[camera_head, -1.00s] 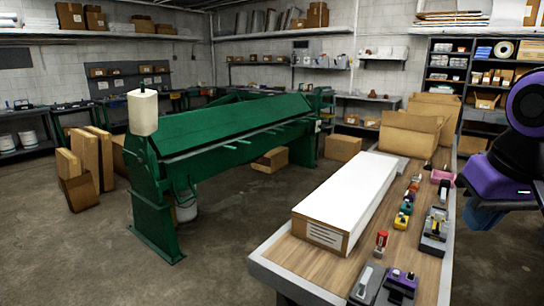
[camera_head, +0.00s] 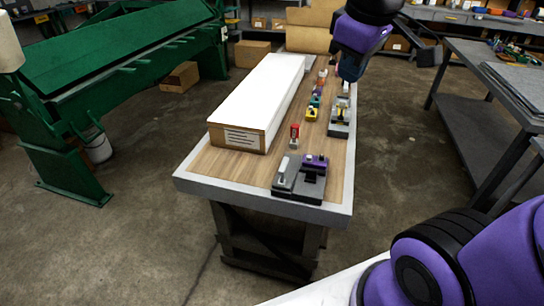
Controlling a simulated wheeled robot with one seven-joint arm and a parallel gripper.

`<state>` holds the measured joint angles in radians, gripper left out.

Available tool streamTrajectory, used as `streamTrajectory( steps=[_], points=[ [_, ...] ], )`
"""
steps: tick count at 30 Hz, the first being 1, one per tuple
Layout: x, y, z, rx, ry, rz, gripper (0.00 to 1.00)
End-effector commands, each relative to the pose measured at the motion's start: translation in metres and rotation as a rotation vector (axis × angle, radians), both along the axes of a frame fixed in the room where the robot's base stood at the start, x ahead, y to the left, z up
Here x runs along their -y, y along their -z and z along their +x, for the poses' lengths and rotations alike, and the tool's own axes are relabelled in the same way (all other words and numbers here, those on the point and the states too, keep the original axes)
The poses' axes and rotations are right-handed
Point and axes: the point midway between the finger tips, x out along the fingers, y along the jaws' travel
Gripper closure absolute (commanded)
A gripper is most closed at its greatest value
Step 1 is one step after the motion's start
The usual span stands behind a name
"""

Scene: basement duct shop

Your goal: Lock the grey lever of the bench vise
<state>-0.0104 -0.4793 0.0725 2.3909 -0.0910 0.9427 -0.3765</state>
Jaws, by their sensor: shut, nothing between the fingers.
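A dark vise-like fixture (camera_head: 301,182) sits at the near end of the wood-topped bench. It has a purple block on its right part. A short light-grey lever (camera_head: 284,165) stands up on its left side. The lever's exact angle is too small to tell. Another grey fixture (camera_head: 340,122) with yellow parts stands farther back on the right edge.
A long white-topped box (camera_head: 262,95) fills the bench's left side. A red-topped item (camera_head: 294,134) stands just behind the near fixture, with several small colourful items farther back. A dark metal table (camera_head: 490,100) is at the right. Open floor lies between it and the bench.

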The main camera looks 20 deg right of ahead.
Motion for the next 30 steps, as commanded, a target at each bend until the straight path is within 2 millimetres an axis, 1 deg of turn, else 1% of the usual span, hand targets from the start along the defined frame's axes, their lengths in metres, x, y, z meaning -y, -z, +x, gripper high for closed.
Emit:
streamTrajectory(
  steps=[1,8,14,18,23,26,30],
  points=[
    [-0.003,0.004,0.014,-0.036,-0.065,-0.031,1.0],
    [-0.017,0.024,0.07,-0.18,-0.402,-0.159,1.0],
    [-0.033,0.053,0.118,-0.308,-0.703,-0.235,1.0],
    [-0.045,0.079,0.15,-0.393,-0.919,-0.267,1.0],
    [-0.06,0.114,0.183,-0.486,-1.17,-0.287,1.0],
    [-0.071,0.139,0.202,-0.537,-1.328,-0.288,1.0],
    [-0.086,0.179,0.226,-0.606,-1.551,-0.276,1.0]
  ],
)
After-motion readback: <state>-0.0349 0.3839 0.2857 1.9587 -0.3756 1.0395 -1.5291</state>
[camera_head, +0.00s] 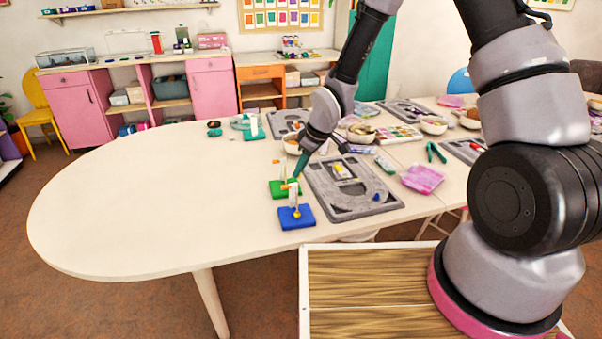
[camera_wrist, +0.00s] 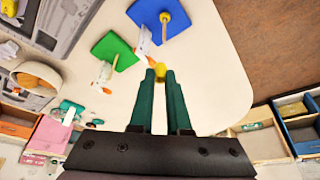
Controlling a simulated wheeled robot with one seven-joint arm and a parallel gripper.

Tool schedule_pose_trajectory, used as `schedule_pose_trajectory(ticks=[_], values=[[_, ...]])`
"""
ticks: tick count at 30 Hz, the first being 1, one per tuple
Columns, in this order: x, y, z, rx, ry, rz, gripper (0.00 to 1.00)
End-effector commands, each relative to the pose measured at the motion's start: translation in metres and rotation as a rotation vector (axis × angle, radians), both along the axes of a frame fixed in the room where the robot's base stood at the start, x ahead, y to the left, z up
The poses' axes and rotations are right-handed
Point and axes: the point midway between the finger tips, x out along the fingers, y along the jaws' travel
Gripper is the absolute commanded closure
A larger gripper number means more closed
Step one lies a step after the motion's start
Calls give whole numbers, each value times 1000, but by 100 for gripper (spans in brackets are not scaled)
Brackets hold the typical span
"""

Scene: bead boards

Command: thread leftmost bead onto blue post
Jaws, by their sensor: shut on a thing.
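My gripper (camera_wrist: 160,72) has its teal fingers closed on a small yellow bead (camera_wrist: 160,69), seen at the fingertips in the wrist view. The blue board (camera_head: 297,217) lies near the table's front edge with a thin post (camera_wrist: 164,30) standing on it. The green board (camera_head: 283,188) lies just behind it, with pale upright parts near both boards. In the head view my gripper (camera_head: 297,176) is above the boards, over the green one's far side. The held bead is apart from the blue post. Its hole cannot be made out.
A grey bead tray (camera_head: 330,203) lies right of the boards, with a blue bead (camera_head: 376,196) near its front edge. A pink tray (camera_head: 422,179) and bowls stand farther right. The left of the white table (camera_head: 150,200) is clear.

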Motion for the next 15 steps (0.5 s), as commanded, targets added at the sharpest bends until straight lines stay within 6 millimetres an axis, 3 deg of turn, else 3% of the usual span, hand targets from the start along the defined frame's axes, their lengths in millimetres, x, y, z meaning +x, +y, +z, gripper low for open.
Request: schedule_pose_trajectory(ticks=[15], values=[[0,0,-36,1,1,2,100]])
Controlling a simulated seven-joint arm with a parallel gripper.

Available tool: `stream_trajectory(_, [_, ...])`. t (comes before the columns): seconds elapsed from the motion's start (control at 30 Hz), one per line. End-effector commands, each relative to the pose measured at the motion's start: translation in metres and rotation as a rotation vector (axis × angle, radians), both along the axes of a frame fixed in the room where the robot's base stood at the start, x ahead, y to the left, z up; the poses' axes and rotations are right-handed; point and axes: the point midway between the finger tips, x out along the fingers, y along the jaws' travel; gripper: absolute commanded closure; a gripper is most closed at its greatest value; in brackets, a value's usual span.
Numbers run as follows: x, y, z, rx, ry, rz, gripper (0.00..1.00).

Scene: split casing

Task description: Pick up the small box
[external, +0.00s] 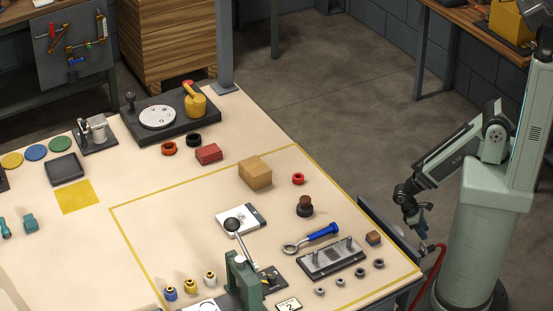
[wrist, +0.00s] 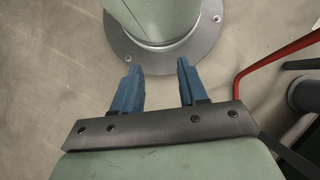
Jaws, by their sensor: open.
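A tan cardboard-like box (external: 255,173) sits on the table inside the yellow outline. My gripper (external: 424,232) hangs off the right side of the table, apart from both boxes. In the wrist view my gripper (wrist: 158,70) has its blue fingers spread with nothing between them, over the floor and my own base.
Near the small brown block are the fixture plate (external: 332,258), a blue-handled ring tool (external: 312,238) and several grey nuts. A dark panel (external: 388,232) stands at the table's right edge, near my gripper. A green lever press (external: 243,277) stands at the front.

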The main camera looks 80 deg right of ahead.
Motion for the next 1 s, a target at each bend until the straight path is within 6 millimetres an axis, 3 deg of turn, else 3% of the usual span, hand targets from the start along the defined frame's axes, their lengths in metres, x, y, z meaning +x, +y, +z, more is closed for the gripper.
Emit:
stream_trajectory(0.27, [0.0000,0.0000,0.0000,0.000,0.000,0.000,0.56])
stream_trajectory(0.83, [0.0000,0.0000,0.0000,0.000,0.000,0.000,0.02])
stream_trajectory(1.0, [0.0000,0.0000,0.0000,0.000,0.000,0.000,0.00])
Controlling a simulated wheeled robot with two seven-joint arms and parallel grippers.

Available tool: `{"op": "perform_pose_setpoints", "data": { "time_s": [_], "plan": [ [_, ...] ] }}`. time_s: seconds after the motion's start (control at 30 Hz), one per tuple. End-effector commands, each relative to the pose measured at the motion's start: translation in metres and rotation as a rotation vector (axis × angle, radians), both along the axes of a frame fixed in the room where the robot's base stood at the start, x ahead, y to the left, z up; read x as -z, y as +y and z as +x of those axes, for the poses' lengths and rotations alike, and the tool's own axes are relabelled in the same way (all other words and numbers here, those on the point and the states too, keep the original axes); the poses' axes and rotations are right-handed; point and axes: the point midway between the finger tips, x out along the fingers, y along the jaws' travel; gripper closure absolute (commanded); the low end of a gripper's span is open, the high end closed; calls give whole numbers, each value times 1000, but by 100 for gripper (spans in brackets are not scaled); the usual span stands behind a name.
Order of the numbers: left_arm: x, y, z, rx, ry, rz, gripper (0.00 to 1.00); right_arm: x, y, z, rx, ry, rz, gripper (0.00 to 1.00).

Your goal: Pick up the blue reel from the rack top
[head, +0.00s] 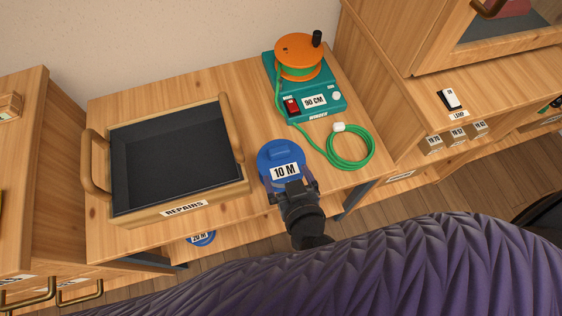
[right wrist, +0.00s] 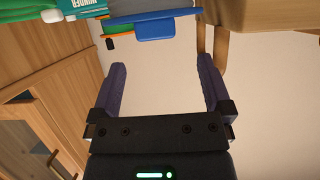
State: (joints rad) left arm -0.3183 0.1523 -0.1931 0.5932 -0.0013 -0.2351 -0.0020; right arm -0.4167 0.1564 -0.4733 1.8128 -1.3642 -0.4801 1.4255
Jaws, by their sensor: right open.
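A blue reel (head: 281,158) with a white "10 M" label sits on the wooden top (head: 222,215), near its front edge. My right gripper (head: 291,189) is open and empty at the reel's front side, with its fingers close to the label end. In the right wrist view, a blue tab and rim of the reel (right wrist: 155,27) show beyond and between the open fingers (right wrist: 162,68). I cannot tell whether the fingers touch it. A second blue reel (head: 202,238), marked "20 M", is partly hidden below the top. My left gripper is out of view.
A "REPAIRS" tray (head: 185,209) with handles stands left of the reel. Behind the reel is a teal winder (head: 330,98) with an orange spool (head: 299,50). A coiled green cord (head: 349,163) lies close on the right. Cabinets flank both sides.

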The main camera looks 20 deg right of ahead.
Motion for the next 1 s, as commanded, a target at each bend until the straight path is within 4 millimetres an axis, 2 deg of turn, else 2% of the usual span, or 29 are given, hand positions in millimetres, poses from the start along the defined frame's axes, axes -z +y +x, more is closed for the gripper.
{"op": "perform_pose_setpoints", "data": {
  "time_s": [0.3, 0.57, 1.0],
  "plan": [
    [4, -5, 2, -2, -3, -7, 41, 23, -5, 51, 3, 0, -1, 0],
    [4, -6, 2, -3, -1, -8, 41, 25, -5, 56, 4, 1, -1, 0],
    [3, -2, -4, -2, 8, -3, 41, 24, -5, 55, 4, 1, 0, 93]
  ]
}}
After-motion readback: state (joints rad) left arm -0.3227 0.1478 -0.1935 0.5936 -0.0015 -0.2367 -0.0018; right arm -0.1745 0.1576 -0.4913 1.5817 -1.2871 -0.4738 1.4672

▶ **WHAT TO WORK ON**:
Gather up every line from the listing above in which the word "being" occurs.

▶ **COMPLETED TASK**:
steps: tick count at 30 Hz, the first being 1, one per tuple
ticks: tick count at 30 Hz, the first being 1, one per tuple

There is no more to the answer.